EDITORIALE
Non ci piace finire nei programmi delle tv nazionali con un servizio sulle «bande che terrorizzano Parma», non ci piace essere vittime di baby gang, o protagonisti di storie di (stra)ordinaria microcriminalità. A noi parmigiani piace vivere in una città tranquilla e civile, come Parma è da sempre. Chiariamolo subito: non vogliamo sentirci dire che «Parma non è Scampia, né Palermo». Lo sappiamo. E non vogliamo correre il rischio nemmeno di assomigliare a quelle realtà storicamente ostaggio della malavita e della violenza. Siamo abituati bene e nessuno ha intenzione di tollerare gli episodi di cui abbiamo troppo spesso dato conto nelle pagine di cronaca nelle ultime settimane e di cui ha parlato l’altra sera “Fuori dal coro” su «Rete4», mandando in onda un servizio per molti versi agghiacciante.
L’errore da non commettere è chiudere gli occhi. O illudersi che bastino le forze dell’ordine per arginare, o addirittura stroncare, il fenomeno delle baby gang.
Non basterebbero cento pattuglie dei carabinieri e cento della polizia, dei vigili urbani e della Guardia di finanza. È ovvio che pantere e gazzelle con lampeggianti accesi sono un ottimo deterrente per giovani sbandati che abbiamo voglia di fare danni: ma non ce ne sono che poche a disposizione, da spalmare sui turni di lavoro che coprono le ventiquattro ore. È noto che, a causa dell’inadeguatezza delle leggi, gli sforzi delle forze dell’ordine sono spesso vanificati (anzi, umiliati): i delinquenti, anche se presi in flagranza, se la cavano quasi sempre con una denuncia o, nei rari casi in cui si arrivi a un processo e a una condanna, non fanno quasi mai neanche un giorno di detenzione.
Un aiuto concreto, come l’esperienza del passato insegna, sarebbe rappresentato dall’intervento dell’Esercito: il presidio di luoghi critici con militari in divisa ha dato buoni risultati e sarebbe prezioso anche oggi, specialmente in questi giorni che ci accompagnano al Natale.
Ma, soprattutto, serve un gioco di squadra, per affiancare le forze dell’ordine e sostenere il loro lavoro.

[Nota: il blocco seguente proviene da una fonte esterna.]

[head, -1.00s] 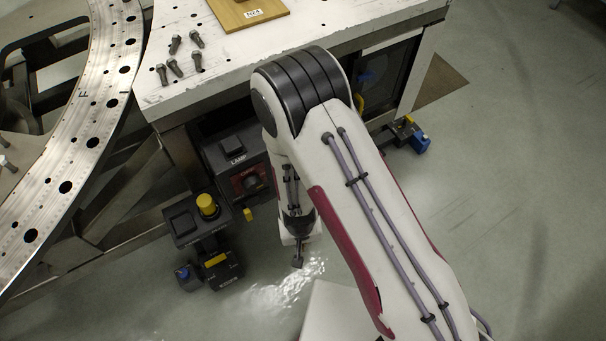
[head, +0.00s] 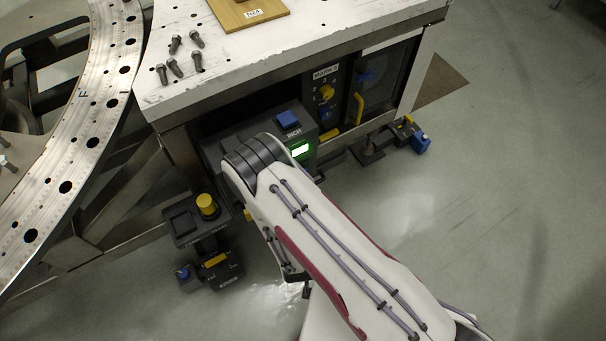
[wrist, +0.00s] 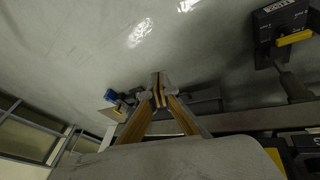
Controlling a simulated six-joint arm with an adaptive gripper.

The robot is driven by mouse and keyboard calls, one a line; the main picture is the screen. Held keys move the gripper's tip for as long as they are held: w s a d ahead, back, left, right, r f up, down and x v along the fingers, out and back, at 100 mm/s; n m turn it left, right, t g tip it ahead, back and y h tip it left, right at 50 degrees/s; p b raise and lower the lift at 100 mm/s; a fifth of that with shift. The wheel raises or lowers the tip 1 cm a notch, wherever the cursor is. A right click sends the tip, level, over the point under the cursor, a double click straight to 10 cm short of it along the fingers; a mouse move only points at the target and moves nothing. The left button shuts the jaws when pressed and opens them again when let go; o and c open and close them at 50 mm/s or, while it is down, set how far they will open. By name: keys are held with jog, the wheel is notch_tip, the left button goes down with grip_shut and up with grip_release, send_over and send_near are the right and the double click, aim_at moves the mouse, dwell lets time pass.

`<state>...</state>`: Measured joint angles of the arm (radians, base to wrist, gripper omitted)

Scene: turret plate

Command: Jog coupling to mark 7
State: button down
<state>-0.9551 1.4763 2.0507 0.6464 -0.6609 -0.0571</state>
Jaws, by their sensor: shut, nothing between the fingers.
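My gripper (wrist: 158,92) is shut and empty in the wrist view, its fingertips together above the grey floor. In the head view my arm hides most of it. A blue button (head: 288,118) labelled INCH stands on a dark control box, with a lit green display (head: 300,149) beside it. The metal ring (head: 75,165) at the left has holes and fine scale marks; I cannot read a mark 7. I cannot tell which part is the coupling.
A pedestal with a yellow round button (head: 207,205) stands left of my arm. Several bolts (head: 173,66) and a wooden board (head: 247,12) lie on the white table top (head: 290,45). A blue-ended floor device (head: 420,144) is at the right. The right-hand floor is open.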

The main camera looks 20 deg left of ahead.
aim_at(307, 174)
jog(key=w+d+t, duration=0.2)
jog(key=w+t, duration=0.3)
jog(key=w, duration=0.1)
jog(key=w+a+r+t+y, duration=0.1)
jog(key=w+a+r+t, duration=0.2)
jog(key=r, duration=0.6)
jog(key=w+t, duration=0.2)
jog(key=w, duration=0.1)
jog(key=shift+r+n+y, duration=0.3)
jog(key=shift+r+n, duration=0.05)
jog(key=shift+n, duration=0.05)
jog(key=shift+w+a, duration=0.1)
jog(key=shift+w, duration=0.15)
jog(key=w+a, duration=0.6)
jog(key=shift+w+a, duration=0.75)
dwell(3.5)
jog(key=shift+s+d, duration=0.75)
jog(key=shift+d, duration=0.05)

Reprimere e basta non è possibile e non è neanche la soluzione. Occorre analizzare il fenomeno, capirne l’origine e le cause e agire su quelle. Si parla di disagio giovanile, di immigrazione incontrollata e conseguente difficoltà di integrazione. È un dato di fatto – non è razzismo – osservare che, nella stragrande maggioranza dei casi, i bulli delle bande giovanili sono ragazzi extracomunitari fuori controllo. Che non vanno a scuola e non lavorano, che si ubriacano in compagnia e che, nel branco, aumentano a dismisura i propri istinti violenti. Su questo bisogna agire, tutti insieme: istituzioni, enti, servizi sociali, scuole devono remare nella stessa direzione. L’integrazione è possibile: ci sono tanti esempi e buone pratiche in città a dimostrarlo.
Non c’è altra strada. La “legge del manganello”, che tanti invocano (e per certi versi vanno capiti), non è praticabile, non solo perché non è legale. Solo con un impegno corale c’è la speranza di risolvere il problema. È quello che la città chiede: non se ne può più di avere paura (donne e ragazze soprattutto, ma non solo) a passare per le zone calde appena scende la sera, di vedere i commercianti disperati per la situazione in alcune vie nel cuore della città, di sentire di maxi risse, di rapine, di coltelli che spuntano, di bottiglie di vetro lanciate in Ghiaia dal Lungoparma. I parmigiani non lo meritano. E non hanno alcuna intenzione di tollerarlo.